Lessons in leadership come in many ways and experiences. Sometimes if you are lucky enough you can experience leadership in your home, with your partner, and learn those lessons every day.

 

Empowering Women

Honoring Acceptance, Gratitude, and Strength

Today I returned from a much needed vacation. Time in the sun and at the beach always recharges my battery. Post vacation I typically feel reconnected and ready to embrace the challenges before me. This vacation was different. In so many ways.My husband and I had planned a trip to Bermuda for our anniversary – October 5th we would have celebrated 31 years married. We love the ocean. We love Bermuda. It has always been a place for us to celebrate and refresh/recharge.

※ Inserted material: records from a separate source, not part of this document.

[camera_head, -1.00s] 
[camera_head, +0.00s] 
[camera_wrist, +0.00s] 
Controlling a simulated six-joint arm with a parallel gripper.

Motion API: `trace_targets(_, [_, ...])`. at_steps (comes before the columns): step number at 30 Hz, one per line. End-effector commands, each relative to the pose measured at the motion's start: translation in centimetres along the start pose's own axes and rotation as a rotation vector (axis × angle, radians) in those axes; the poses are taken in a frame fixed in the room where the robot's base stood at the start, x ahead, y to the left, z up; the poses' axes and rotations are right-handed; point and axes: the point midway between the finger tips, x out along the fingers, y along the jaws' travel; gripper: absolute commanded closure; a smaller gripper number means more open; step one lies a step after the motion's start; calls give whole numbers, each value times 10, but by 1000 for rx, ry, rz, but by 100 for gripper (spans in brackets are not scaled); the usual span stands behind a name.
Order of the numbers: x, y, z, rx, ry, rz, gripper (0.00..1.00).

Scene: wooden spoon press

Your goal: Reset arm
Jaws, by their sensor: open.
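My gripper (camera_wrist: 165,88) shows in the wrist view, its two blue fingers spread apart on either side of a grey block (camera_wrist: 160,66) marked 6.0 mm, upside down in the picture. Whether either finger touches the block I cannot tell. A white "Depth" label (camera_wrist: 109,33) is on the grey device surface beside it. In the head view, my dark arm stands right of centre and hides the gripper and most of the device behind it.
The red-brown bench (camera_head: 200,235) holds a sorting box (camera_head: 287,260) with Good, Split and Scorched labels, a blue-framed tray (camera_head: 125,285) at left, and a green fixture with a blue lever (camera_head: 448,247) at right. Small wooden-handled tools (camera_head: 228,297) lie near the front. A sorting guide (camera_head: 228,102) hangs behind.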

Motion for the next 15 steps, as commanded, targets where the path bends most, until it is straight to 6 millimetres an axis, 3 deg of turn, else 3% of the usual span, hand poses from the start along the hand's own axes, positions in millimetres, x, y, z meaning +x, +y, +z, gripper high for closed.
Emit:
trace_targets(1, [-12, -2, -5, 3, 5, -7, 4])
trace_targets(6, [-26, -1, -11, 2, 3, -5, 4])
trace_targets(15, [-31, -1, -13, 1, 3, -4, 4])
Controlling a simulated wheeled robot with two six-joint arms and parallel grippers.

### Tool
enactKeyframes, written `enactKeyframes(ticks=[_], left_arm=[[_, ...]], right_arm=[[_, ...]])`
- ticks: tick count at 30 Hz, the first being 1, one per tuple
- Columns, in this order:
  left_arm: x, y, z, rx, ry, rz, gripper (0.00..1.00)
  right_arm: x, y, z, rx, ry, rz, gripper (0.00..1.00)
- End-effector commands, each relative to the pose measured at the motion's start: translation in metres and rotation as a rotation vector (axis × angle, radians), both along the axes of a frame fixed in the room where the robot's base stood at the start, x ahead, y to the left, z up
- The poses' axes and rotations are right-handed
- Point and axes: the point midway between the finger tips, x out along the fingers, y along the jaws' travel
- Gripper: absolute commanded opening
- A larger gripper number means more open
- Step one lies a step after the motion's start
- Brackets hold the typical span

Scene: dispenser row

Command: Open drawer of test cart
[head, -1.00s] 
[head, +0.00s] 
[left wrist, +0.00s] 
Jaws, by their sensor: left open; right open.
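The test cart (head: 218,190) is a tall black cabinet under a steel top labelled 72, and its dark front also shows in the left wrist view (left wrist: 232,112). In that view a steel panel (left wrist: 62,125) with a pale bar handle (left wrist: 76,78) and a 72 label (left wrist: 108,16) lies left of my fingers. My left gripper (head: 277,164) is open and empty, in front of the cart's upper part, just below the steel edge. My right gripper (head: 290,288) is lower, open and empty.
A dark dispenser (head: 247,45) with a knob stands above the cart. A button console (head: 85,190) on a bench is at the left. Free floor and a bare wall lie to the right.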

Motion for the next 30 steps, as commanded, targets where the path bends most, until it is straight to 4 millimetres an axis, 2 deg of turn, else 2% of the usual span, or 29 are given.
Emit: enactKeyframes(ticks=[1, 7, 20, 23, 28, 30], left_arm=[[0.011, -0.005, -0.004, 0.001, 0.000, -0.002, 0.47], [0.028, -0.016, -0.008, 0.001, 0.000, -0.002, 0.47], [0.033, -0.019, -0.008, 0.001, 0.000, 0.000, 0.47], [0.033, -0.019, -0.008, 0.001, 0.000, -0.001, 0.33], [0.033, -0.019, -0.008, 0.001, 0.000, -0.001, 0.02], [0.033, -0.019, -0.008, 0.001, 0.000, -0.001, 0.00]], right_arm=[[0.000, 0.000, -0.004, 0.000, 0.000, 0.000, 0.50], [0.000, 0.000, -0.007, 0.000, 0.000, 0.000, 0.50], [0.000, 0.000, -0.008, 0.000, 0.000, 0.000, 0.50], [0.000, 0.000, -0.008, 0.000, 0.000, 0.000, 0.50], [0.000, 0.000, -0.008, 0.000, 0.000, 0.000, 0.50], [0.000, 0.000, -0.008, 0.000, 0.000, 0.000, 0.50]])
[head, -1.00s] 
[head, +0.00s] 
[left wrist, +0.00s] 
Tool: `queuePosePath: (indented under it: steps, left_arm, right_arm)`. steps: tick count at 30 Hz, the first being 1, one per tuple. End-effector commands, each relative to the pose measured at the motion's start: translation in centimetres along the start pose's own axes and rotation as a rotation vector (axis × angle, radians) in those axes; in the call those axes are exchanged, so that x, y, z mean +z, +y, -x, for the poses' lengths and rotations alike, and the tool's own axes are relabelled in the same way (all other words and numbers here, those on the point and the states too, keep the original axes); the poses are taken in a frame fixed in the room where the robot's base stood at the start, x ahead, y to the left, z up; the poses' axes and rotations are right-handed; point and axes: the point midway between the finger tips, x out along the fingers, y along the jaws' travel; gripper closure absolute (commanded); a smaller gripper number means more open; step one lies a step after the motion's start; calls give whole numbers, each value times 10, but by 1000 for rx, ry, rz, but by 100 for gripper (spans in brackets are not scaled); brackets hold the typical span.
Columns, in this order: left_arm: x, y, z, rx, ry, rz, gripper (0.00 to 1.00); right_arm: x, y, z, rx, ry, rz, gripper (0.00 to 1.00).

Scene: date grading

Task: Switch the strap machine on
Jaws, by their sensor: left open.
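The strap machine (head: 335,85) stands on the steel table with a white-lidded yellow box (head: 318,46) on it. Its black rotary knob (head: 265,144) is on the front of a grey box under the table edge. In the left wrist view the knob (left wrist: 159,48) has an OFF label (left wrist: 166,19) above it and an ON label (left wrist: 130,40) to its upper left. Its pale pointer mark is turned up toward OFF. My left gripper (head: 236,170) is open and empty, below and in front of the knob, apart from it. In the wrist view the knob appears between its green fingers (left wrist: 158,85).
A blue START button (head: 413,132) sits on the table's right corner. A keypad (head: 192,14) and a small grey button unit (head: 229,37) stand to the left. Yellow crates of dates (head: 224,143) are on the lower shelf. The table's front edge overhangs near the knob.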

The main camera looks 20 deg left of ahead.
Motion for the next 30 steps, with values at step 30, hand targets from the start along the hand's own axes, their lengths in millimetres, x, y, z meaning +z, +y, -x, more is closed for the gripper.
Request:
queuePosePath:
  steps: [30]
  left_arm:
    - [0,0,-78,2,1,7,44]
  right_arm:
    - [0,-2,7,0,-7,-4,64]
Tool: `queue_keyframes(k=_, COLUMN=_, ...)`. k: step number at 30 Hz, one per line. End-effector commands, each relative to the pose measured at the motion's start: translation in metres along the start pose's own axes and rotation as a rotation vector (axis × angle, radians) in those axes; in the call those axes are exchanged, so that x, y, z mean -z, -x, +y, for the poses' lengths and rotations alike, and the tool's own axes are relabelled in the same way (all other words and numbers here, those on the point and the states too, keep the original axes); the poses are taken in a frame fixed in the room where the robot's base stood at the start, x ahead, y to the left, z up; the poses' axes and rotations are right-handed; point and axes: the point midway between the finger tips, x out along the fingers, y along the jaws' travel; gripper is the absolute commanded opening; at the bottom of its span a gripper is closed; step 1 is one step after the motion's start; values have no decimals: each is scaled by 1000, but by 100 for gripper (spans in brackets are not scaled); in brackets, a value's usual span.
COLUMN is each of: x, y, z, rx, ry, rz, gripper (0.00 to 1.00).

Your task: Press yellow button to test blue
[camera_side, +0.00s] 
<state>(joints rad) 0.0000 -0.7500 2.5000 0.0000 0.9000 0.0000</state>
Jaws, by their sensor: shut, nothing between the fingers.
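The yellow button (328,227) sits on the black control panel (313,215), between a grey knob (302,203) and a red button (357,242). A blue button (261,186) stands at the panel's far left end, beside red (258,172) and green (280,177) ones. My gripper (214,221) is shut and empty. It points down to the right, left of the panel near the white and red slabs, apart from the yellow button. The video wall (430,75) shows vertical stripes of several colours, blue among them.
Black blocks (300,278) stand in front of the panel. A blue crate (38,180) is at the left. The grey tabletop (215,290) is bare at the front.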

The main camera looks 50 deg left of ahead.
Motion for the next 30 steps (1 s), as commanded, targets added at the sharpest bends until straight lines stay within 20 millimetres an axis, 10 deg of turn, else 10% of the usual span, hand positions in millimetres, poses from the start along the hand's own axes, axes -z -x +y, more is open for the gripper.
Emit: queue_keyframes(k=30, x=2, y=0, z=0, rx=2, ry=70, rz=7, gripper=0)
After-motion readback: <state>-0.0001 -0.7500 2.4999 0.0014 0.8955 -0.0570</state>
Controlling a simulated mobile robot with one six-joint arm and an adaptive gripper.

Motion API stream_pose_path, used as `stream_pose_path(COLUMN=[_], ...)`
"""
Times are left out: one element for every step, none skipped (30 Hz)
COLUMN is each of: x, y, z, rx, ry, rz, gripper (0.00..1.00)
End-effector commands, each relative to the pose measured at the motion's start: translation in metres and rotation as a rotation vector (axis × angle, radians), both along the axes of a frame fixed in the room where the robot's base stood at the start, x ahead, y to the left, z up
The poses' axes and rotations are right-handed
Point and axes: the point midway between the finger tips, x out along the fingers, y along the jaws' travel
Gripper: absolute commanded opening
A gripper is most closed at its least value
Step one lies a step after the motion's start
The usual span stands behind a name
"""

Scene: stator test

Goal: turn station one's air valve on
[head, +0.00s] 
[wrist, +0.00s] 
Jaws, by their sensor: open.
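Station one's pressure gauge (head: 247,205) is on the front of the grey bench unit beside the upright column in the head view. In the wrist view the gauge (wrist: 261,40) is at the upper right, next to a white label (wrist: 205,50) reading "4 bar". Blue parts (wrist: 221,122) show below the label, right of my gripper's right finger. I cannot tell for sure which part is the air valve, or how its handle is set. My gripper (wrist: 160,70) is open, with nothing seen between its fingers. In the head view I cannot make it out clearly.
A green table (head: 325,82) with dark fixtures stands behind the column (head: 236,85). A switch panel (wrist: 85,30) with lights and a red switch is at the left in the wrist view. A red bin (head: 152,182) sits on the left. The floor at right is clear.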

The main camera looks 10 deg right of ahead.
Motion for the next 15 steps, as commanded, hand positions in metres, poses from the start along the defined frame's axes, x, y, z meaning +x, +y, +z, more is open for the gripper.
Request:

I could have cancelled the trip but I knew that my anniversary was going to be one of the “firsts” since Mark died. I also knew that I needed to honor my husband, honor my marriage, and this was the last “anniversary trip” we planned together. I would never have another. It seemed right. One way or another I would need to address my wedding anniversary – the feelings, the sadness, and the heavy weight on my heart.

With grace and dignity, I went to Bermuda to celebrate my 31st wedding anniversary. I honored my husband and I honored my marriage. I spread some of his ashes at the ocean as he would have wanted and shared with the universe how blessed I was to have been his wife, his partner in all things, and his friend.

I was able to get to a place of acceptance that this is my new normal. This doesn’t mean I am not heartbroken – it is simple acceptance. I am also filled with gratitude – I had 30 years and 10 months of a wonderful loving marriage to my best friend. I know how unique this is and I am grateful for the life I had with Mark.

I left Bermuda rested, relaxed, and in a place of acceptance of what is and what is not. I am grateful for my life – what was and what is to be. I have a wonderful family that began on the foundation of a wonderful life with a wonderful man. I have an amazing career. I have a better perspective today on what matters.

I am stronger today and I honor that strength.